* begin *
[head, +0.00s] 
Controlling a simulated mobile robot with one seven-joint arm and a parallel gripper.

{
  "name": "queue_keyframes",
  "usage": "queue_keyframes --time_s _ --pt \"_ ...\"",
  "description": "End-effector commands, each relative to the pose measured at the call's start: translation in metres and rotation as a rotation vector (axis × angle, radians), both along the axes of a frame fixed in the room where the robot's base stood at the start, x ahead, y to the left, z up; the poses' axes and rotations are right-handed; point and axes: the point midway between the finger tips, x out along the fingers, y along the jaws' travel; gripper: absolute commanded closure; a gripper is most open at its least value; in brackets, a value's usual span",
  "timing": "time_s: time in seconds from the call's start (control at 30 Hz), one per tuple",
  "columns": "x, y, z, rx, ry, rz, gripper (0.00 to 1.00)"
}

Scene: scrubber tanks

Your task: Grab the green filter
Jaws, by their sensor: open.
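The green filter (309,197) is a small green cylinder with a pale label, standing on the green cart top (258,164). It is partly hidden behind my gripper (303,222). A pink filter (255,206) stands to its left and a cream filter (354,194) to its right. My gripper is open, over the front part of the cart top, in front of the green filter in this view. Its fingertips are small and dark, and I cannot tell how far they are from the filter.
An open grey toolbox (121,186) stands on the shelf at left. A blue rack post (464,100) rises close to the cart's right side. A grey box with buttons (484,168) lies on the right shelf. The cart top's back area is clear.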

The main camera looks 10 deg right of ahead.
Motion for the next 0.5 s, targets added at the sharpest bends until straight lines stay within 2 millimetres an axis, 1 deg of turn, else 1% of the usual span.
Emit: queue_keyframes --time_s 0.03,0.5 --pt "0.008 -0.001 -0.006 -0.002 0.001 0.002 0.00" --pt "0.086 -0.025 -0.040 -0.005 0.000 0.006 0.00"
* end *
EXERCISE BRIEF: Set down verbatim only the lines between the start of the data above and the line with "--time_s _ --pt", both boundaries included.

RESPONSE TO THIS TASK:
[head, +0.00s] 
Controlling a simulated mobile robot with one seven-joint arm and a parallel gripper.

{
  "name": "queue_keyframes",
  "usage": "queue_keyframes --time_s _ --pt \"_ ...\"",

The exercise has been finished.